Some facts about the USA and Geothermal Power Plants and Electricity Production

Geothermal energy provides more than 2700 megawatts (MW) of electric power — comparable to 60 million barrels of oil per year, enough for 3.5 million homes. This is only a small fraction of the potential value of geothermal energy in the U.S.

Geothermal electricity is clean — no fossil fuels are burned. Geothermal electricity produced in the U.S. displaces the emission of 22 million tons of carbon dioxide a year.

Geothermal electricity is reliable — plants have average system availabilities of 95% or higher, compared to 60-70% for coal and nuclear plants.

Geothermal electricity is cost-effective — today's cost of geothermal electricity ranges from $0.05 to $0.08 per kilowatt-hour, and technology improvements are steadily lowering that range. Also, the average geothermal power plant requires only 400 square meters of land to produce a gigawatt of power over 30 years. Compare that with the enormous amount of land needed for coal and nuclear plants and all the open-pit and other mining required to fuel them.

Geothermal electricity is homegrown — it reduces the need to import oil, reduces the trade deficit, and adds jobs to the U.S. economy.

Three power plant technologies are being used to convert hydrothermal fluids to electricity.
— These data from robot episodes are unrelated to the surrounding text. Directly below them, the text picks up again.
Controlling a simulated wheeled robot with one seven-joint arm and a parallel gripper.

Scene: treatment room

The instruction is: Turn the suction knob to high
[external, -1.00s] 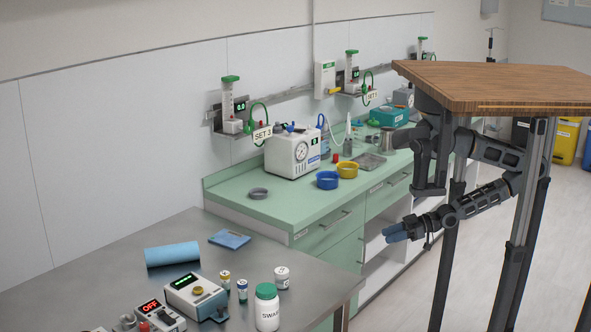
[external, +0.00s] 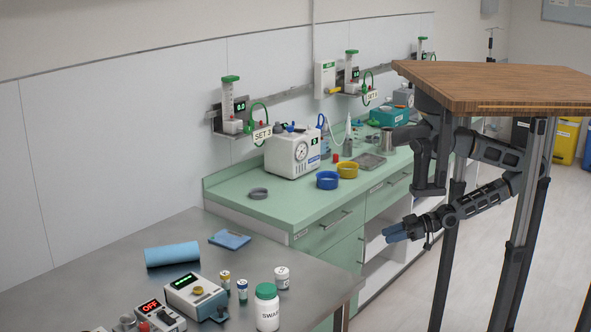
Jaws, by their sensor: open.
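A white unit with a round dial gauge (external: 293,152) stands on the green counter against the wall. It has small blue parts on top and a small dark display at its right. I cannot make out a knob marked suction or any setting at this size.
A blue bowl (external: 327,180), a yellow bowl (external: 347,170) and a metal tray (external: 369,160) are on the counter near the unit. A grey dish (external: 258,193) lies at its left. A steel table (external: 215,262) in front holds devices and bottles.

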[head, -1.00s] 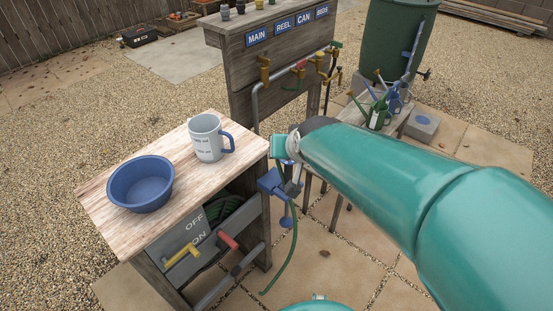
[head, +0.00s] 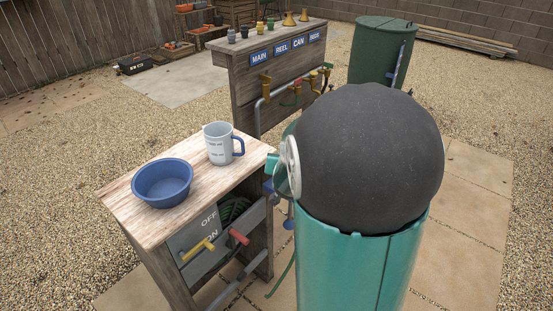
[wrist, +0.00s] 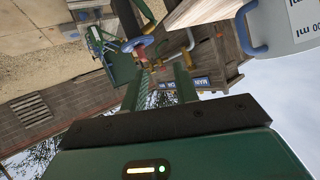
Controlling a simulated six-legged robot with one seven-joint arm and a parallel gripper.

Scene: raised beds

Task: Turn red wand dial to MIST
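My gripper (wrist: 162,72) shows in the wrist view with its two green fingers apart and nothing clearly between them. A small red part (wrist: 137,43) lies beyond the left fingertip, with blue parts around it. It may be the red wand dial, but no MIST marking is readable and its setting cannot be told. In the head view my arm covers the gripper and most of the area right of the wooden bench.
The wooden bench (head: 125,207) carries a blue bowl (head: 163,182) and a measuring mug (head: 219,145). A yellow handle (head: 197,250) and a red handle (head: 238,237) sit below its top by an OFF/ON panel. The labelled tap stand (head: 243,85) is behind.

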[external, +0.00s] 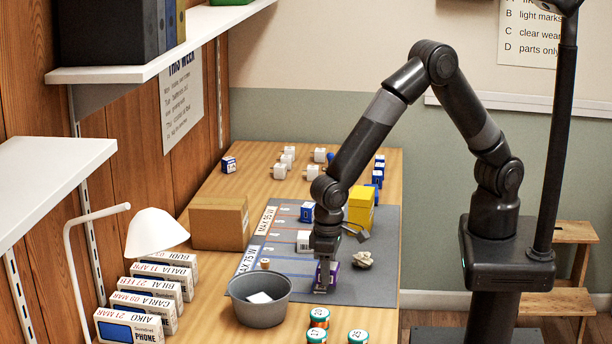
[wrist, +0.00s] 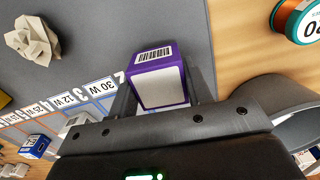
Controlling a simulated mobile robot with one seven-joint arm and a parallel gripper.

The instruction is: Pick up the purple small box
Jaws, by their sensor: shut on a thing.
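The purple small box (wrist: 158,77) is between my gripper's fingers in the wrist view, with a white label and a barcode on its faces. In the external view the purple box (external: 333,272) is partly hidden by my gripper (external: 325,280). My gripper is shut on the box, over the front part of the grey mat (external: 375,285), just right of the grey bowl. I cannot tell whether the box touches the mat.
The grey bowl (external: 259,312) stands close left of my gripper. Spools (external: 319,318) stand in front. A crumpled paper (external: 363,260), a yellow box (external: 361,205) and a blue box (external: 307,212) are behind. A cardboard box (external: 218,222) and phone boxes (external: 130,325) are left.
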The type of conversion used depends on the state of the fluid (whether steam or water) and its temperature:

Dry Steam Power Plants:
Steam plants use hydrothermal fluids that are primarily steam. The steam goes directly to a turbine, which drives a generator that produces electricity. The steam eliminates the need to burn fossil fuels to run the turbine. (Also eliminating the need to transport and store fuels) The oldest type of geothermal power plant. It was first used at Lardarello in Italy in 1904, and is still very effective. Steam technology is used today at The Geysers in northern California, the world's largest single source of geothermal power. These plants emit only excess steam and very minor amounts of gases.

Flash Steam Power Plants:
Hydrothermal fluids above 400 degrees F (200 degrees C) can be used in flash plants to make electricity. Fluid is sprayed into a tank held at a much lower pressure than the fluid, causing some of the fluid to rapidly vaporize, or "flash," to steam. The steam then drives a turbine, which drives a generator. If any liquid remains in the tank, it can be flashed again in a second tank to extract even more energy. Only excess steam and trace gases are emitted.
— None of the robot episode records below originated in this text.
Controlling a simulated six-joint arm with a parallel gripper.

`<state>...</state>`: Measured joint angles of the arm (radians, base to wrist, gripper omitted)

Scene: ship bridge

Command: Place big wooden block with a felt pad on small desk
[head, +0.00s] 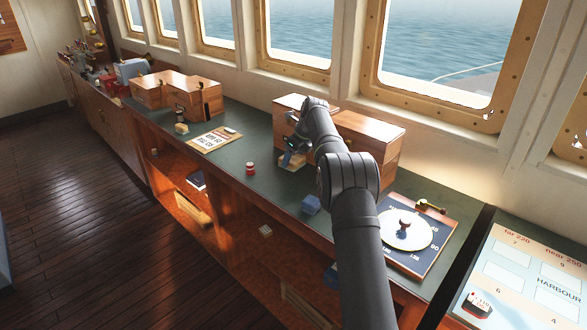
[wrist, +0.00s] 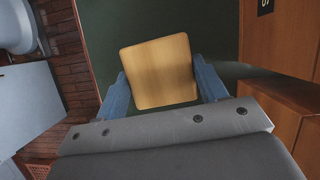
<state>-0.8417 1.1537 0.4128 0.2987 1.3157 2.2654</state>
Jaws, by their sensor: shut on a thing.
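My gripper (head: 292,156) is shut on a pale wooden block (wrist: 158,70). In the wrist view the block's square face fills the space between the blue fingers (wrist: 161,86). In the head view the block shows only in part, low at the fingertips, close over the green counter (head: 232,153); I cannot tell whether it touches it. No felt pad shows on the visible face. A wooden desk-like cabinet (head: 368,128) stands just behind and right of my gripper, partly hidden by my arm. I cannot tell which piece is the small desk.
A round dial (head: 402,231) lies to the right.

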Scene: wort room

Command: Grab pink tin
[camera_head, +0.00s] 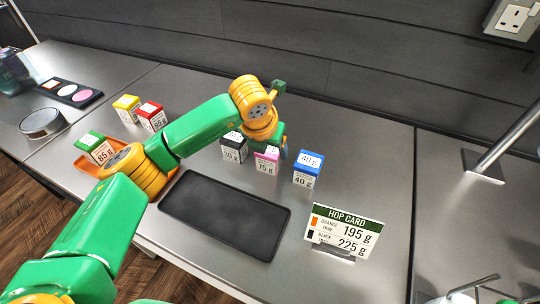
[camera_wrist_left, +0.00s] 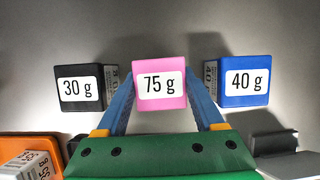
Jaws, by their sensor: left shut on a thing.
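The pink tin (camera_head: 266,160) stands on the steel counter between the black tin and the blue tin. In the left wrist view its pink top (camera_wrist_left: 160,67) with a "75 g" label faces the camera. My left gripper (camera_wrist_left: 160,100) has a blue finger on each side of the pink tin and is shut on it. In the head view my left arm reaches over from the left, and the gripper (camera_head: 281,150) is mostly hidden behind its own wrist and the tin. My right gripper is not in view.
The black "30 g" tin (camera_head: 234,147) and blue "40 g" tin (camera_head: 307,168) stand close on either side. A black tray (camera_head: 225,214) lies in front. A hop card (camera_head: 342,232) stands at right.
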Binary-Cycle Power Plants:
Most geothermal areas contain moderate-temperature water (below 400 degrees F). Energy is extracted from these fluids in binary-cycle power plants. Hot geothermal fluid and a secondary (hence, "binary") fluid with a much lower boiling point than water pass through a heat exchanger. Heat from the geothermal fluid causes the secondary fluid to flash to steam, which then drives the turbines. Because this is a closed-loop system, virtually nothing is emitted to the atmosphere. Moderate-temperature water is by far the more common geothermal resource, and most geothermal power plants in the future will be binary-cycle plants.

The Future of Geothermal Electricity

Steam and hot water reservoirs are just a small part of the geothermal resource. The Earth's magma and hot dry rock will provide cheap, clean, and almost unlimited energy as soon as the technology to use them is developed. In the meantime, because they're so abundant, moderate-temperature sites running binary-cycle power plants will be the most common electricity producers.
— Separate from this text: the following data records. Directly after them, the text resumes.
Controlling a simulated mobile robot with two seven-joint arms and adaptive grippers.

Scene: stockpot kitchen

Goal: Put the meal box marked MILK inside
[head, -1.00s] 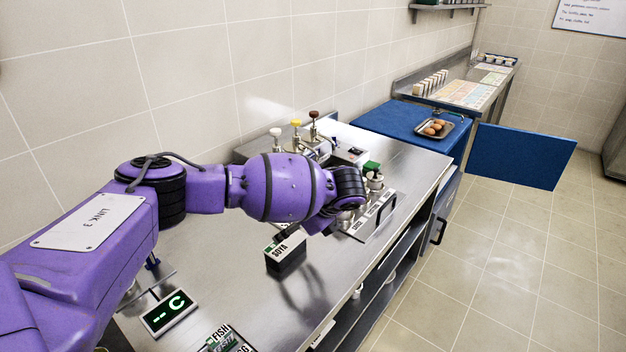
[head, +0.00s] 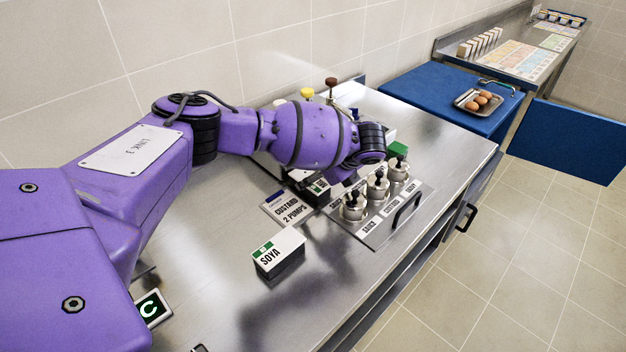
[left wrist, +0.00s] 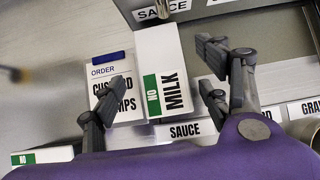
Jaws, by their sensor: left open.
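The meal box marked NO MILK (left wrist: 165,72) has a white top with a green patch. In the left wrist view it stands between the spread fingers of my left gripper (left wrist: 152,88), which is open; I cannot tell whether they touch it. In the head view the box (head: 318,190) is partly hidden below my purple wrist, and the fingers are mostly hidden. A second meal box, marked SOYA (head: 278,250), stands nearer on the steel counter. A blue cabinet (head: 420,92) with a blue door (head: 570,140) swung out stands beyond the counter; its inside is hidden. My right gripper is out of view.
An order card reading CUSTARD 2 PUMPS (head: 287,208) lies beside the milk box. A sauce station with several lidded pots (head: 377,188) and a black handle (head: 405,212) is close on its right.

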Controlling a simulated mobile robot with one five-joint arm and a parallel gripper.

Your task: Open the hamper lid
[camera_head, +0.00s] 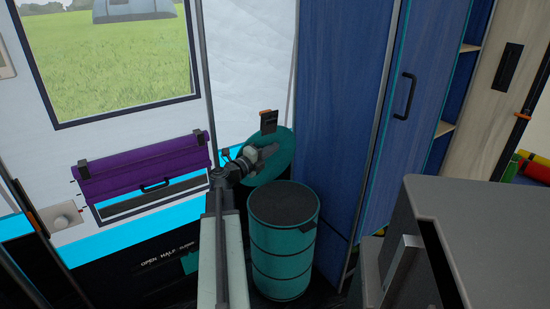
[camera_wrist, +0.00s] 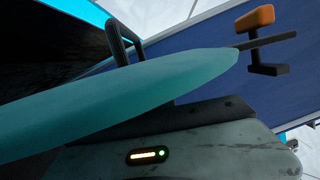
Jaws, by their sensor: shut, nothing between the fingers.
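The hamper (camera_head: 282,245) is a teal drum with dark bands, standing on the floor just right of my arm. Its top shows a dark grey round surface; I cannot tell how deep it lies. The teal round lid (camera_head: 284,148) stands tilted up behind the drum, well off its rim. My gripper (camera_head: 266,153) is shut and empty, in front of the lid's left part and overlapping it; I cannot tell if they touch. In the wrist view the lid (camera_wrist: 130,98) crosses edge-on, close in front of my grey gripper body.
A purple rolled blind (camera_head: 140,170) hangs on the tent wall at left. An orange-topped dark catch (camera_head: 268,121) is above the lid. A blue cabinet (camera_head: 340,100) stands close on the hamper's right. A grey counter-like block (camera_head: 475,225) fills the right foreground.

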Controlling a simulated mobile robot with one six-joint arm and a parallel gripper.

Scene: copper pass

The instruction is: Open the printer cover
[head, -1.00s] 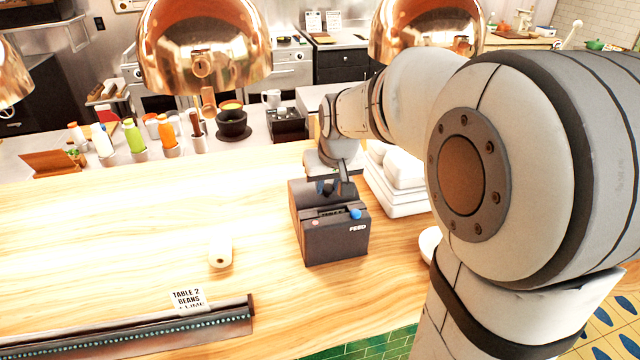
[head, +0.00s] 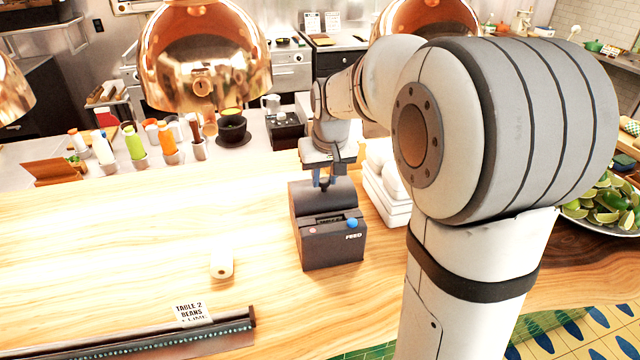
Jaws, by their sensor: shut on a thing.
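The printer (head: 332,252) is a dark grey box on the light wooden counter, with a FEED label, a blue button and a red button on its front. Its rounded dark cover (head: 340,196) forms the upper back part. A slip of paper shows in the slot in front of the cover. My gripper (head: 322,183) points down at the top of the cover and is shut on it. The exact grip is small and partly hidden. I cannot tell how far the cover is raised.
A white paper roll (head: 221,264) lies left of the printer. A ticket rail (head: 150,345) with a TABLE 2 slip (head: 190,312) is at the front left. White stacked dishes (head: 388,198) stand close to the printer's right. Copper lamps (head: 205,60) hang above.

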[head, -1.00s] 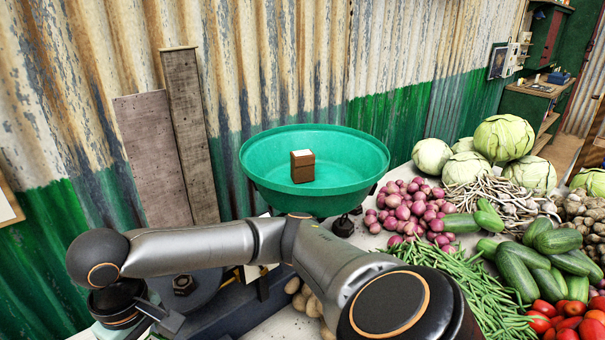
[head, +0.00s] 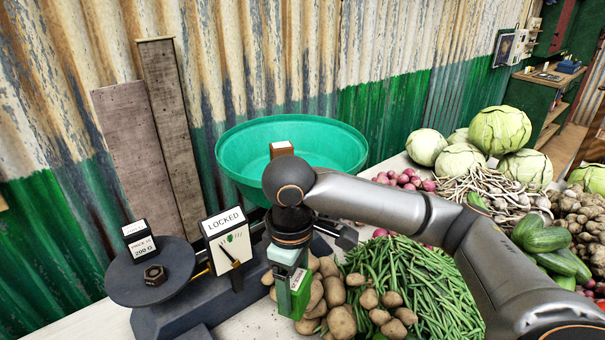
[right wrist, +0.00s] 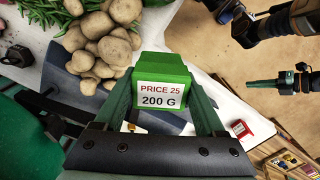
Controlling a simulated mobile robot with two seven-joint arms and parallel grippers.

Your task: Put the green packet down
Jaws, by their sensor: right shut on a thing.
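My right gripper (head: 290,292) is shut on the green packet (head: 299,290), held left of the potatoes, in front of the balance. In the right wrist view the packet (right wrist: 162,84) sits between the two fingers, with its label "PRICE 25 200 G" facing the camera. Its underside is hidden, so I cannot tell its height above the table. A dark gripper with greenish fingers, seemingly my left one (right wrist: 268,85), shows at the right of the right wrist view; its opening is unclear.
The balance has a green pan (head: 340,135) with a brown packet (head: 281,149), a "LOCKED" sign (head: 226,228) and a dark plate (head: 130,282) bearing a black packet (head: 139,241) and a hex weight (head: 155,275). Potatoes (head: 338,322) and beans (head: 420,285) lie close by.
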Before geothermal electricity can be considered a key element of the U.S. energy infrastructure, it must become cost-competitive with traditional forms of energy. The U.S. Department of Energy is working with the geothermal industry to achieve $0.03 per kilowatt-hour. It is believed that the result will be about 15,000 megawatts of new capacity within the next decade.

The U.S. Department of Energy sponsors millions of dollars in research and development at national laboratories and universities. Investigators are working on issues in exploration, geochemistry, drilling, resource usage, and equipment operation.

The hot dry rock system once perfected could be used anywhere in the world. The system would be a closed system with the water captured after passing through the turbine blades injected back down to the reservoir to be converted into superheated steam.